(Robot state and action records)
== == ==

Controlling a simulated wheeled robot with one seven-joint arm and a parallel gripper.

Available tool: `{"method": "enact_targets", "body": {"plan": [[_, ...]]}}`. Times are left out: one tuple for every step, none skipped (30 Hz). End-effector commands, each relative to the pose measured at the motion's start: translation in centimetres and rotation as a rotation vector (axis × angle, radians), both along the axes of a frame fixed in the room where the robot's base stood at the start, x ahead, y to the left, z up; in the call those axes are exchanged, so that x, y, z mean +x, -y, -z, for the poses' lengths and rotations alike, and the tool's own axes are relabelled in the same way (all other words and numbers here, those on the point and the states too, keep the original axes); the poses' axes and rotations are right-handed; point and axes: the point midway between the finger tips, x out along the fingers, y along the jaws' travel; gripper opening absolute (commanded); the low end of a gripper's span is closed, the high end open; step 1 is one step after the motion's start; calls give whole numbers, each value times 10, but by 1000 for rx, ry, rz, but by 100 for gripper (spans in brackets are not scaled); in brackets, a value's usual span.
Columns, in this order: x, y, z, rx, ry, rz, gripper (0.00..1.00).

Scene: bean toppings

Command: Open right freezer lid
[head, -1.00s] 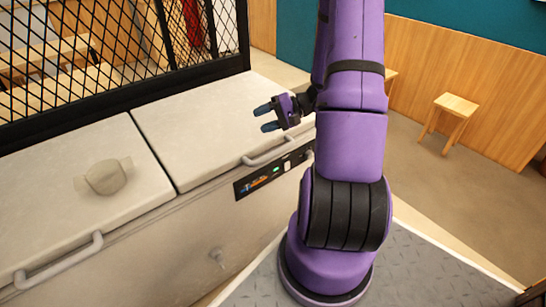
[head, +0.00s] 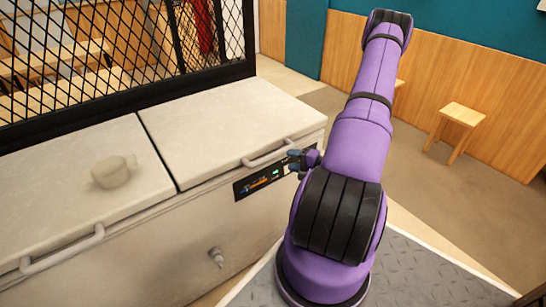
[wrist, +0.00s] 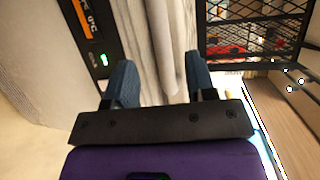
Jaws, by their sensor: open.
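The right freezer lid (head: 220,125) is a pale, closed slab with a bar handle (head: 268,155) along its front edge. My gripper (head: 291,160) is at the right end of that handle, in front of the freezer and partly hidden by my arm. In the wrist view, my gripper (wrist: 160,80) has its two blue-grey fingers apart. A pale strip of the lid's front edge or handle (wrist: 168,45) runs between them. I cannot tell whether the fingers touch it.
The left freezer lid (head: 65,195) is closed and has a pale cup-like object (head: 112,172) on it. A control panel (head: 262,180) is on the freezer front below the handle. A black mesh fence (head: 120,75) stands behind. A wooden stool (head: 458,118) is at right, with open floor around it.

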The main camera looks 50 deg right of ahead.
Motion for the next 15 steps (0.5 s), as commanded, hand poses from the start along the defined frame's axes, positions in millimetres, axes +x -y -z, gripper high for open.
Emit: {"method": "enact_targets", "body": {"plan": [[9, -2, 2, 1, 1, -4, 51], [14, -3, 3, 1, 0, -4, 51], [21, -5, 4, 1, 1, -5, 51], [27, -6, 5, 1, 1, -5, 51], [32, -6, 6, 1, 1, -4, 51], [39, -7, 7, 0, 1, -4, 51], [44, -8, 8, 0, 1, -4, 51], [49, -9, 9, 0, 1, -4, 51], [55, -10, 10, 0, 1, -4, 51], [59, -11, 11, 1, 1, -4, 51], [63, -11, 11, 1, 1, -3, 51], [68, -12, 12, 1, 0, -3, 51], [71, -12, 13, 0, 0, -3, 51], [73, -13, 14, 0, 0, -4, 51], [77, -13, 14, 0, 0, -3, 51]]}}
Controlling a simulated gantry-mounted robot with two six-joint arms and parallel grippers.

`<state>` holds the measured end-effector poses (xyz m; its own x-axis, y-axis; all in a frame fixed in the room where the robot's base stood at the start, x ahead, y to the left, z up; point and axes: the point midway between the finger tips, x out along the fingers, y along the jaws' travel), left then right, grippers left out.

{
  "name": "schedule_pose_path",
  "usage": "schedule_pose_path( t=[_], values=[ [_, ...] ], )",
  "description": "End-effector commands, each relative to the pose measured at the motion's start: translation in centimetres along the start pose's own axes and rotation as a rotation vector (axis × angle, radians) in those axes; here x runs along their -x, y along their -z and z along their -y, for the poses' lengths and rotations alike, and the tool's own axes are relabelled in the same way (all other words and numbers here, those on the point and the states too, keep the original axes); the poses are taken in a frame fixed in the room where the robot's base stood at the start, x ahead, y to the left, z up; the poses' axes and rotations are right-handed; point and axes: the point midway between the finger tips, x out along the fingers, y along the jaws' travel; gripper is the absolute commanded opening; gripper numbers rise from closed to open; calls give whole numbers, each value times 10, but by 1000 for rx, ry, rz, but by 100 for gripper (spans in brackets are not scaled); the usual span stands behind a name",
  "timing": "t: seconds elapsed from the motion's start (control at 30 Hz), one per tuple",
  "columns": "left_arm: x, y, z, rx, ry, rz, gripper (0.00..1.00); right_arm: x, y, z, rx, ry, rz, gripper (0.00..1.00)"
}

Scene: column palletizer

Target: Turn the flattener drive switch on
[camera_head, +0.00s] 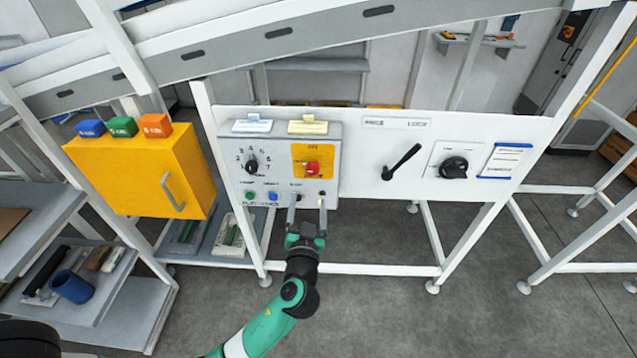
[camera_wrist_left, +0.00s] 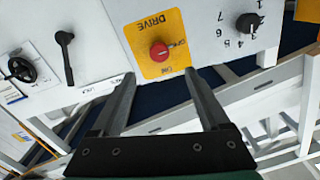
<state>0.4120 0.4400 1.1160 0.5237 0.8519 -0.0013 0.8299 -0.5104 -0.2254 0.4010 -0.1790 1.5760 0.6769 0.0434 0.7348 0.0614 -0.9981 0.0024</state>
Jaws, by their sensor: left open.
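The flattener drive switch is a red knob (camera_head: 312,168) on a yellow plate (camera_head: 300,151) at the right of the light control box. In the left wrist view the red knob (camera_wrist_left: 159,51) sits on the yellow plate marked DRIVE (camera_wrist_left: 146,30), seen upside down. My left gripper (camera_head: 307,199) is open and empty, just below the yellow plate in the head view. In the left wrist view its fingers (camera_wrist_left: 160,76) point at the panel, one on each side of the knob's line. They appear apart from the knob. My right gripper is not in view.
A numbered dial (camera_head: 251,165) and small buttons share the box. A black lever (camera_head: 401,162) and a black rotary handle (camera_head: 454,167) are on the white panel to the right. A yellow cabinet (camera_head: 140,170) stands left. Open floor (camera_head: 370,310) lies in front.

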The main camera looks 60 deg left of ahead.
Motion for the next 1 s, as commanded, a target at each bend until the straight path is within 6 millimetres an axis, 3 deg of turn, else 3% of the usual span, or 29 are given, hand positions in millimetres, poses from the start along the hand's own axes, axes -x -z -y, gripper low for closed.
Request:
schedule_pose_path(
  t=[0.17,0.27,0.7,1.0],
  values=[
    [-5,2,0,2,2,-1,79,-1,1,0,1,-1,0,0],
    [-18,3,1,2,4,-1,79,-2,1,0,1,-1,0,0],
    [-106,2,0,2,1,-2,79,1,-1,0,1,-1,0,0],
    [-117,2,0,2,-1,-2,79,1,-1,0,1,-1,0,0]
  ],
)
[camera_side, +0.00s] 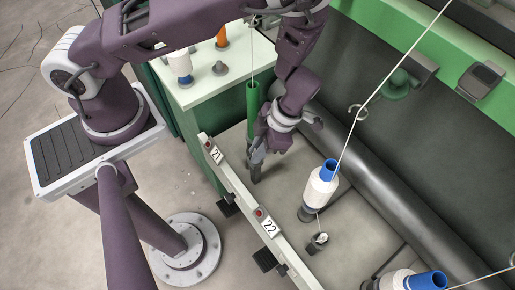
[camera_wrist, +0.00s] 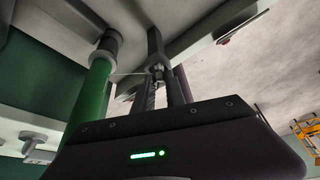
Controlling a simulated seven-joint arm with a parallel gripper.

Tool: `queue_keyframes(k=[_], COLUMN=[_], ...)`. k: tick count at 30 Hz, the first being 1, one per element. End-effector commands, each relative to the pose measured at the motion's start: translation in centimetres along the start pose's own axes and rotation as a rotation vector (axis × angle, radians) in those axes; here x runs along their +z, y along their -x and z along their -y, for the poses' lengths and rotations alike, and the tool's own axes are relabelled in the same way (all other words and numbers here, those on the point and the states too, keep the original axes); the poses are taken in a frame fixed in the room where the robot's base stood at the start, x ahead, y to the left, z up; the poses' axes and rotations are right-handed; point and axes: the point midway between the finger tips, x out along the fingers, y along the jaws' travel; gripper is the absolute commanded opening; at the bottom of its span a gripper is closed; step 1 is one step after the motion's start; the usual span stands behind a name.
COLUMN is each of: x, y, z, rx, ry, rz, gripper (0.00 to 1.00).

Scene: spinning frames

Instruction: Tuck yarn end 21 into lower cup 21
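My gripper (camera_side: 256,172) points down beside the rail at the label 21 (camera_side: 215,154). A green tube (camera_side: 253,108) stands upright just behind it; it also shows left of the fingers in the wrist view (camera_wrist: 88,105), with a grey collar at its far end. A thin pale yarn end (camera_wrist: 130,74) runs from near the collar to my fingertips (camera_wrist: 158,73). The fingers are close together and appear shut on the yarn. Lower cup 21 cannot be made out clearly; my gripper may cover it in the side view.
At the label 22 (camera_side: 270,228), a white bobbin with a blue top (camera_side: 322,184) stands near a small grey cup (camera_side: 318,241). A long dark roller (camera_side: 370,165) lies to the right. The pale rail (camera_side: 240,190) with red buttons runs along the front.

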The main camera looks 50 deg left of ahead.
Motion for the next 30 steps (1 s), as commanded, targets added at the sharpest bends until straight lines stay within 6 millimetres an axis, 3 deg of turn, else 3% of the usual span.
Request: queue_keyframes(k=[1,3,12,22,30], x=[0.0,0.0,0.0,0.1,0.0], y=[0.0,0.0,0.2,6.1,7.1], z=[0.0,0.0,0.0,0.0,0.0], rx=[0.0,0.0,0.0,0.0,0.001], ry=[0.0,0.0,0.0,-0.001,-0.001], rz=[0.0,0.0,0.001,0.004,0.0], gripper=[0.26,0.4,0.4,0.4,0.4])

== == ==

• _WHAT IS ASKED_: Transcribe, exactly and without additions, the lines of the records above, beginning with the line that contains "The main camera looks 50 deg right of ahead." and ending with the line that contains "values=[ [_, ...]", both included.

• _ANSWER TO THIS TASK_:
The main camera looks 50 deg right of ahead.
Motion for the next 15 steps (0.5 s), as commanded, hand poses from the start along the defined frame's axes, positions in millimetres, axes +x -y -z, gripper high for open.
Emit: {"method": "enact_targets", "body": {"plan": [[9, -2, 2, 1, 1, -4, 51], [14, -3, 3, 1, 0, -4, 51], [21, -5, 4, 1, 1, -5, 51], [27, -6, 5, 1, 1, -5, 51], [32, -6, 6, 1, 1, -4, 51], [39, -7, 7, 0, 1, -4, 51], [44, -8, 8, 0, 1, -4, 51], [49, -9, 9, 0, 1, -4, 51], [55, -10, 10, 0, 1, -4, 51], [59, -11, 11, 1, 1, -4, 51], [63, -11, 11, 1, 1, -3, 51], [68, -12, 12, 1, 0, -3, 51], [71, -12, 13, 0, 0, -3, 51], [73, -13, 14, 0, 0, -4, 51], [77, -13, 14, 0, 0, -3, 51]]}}
Controlling a simulated gantry-mounted robot with two six-joint arms and parallel grippers.

`<state>` holds the measured end-effector poses (xyz m; its own x-axis, y-axis; all in a frame fixed in the room where the robot's base stood at the start, x ahead, y to the left, z up; point and axes: the point midway between the finger tips, x out along the fingers, y along the jaws' travel), left then right, grippers left out.

{
  "name": "schedule_pose_path",
  "usage": "schedule_pose_path( t=[_], values=[ [_, ...] ], )",

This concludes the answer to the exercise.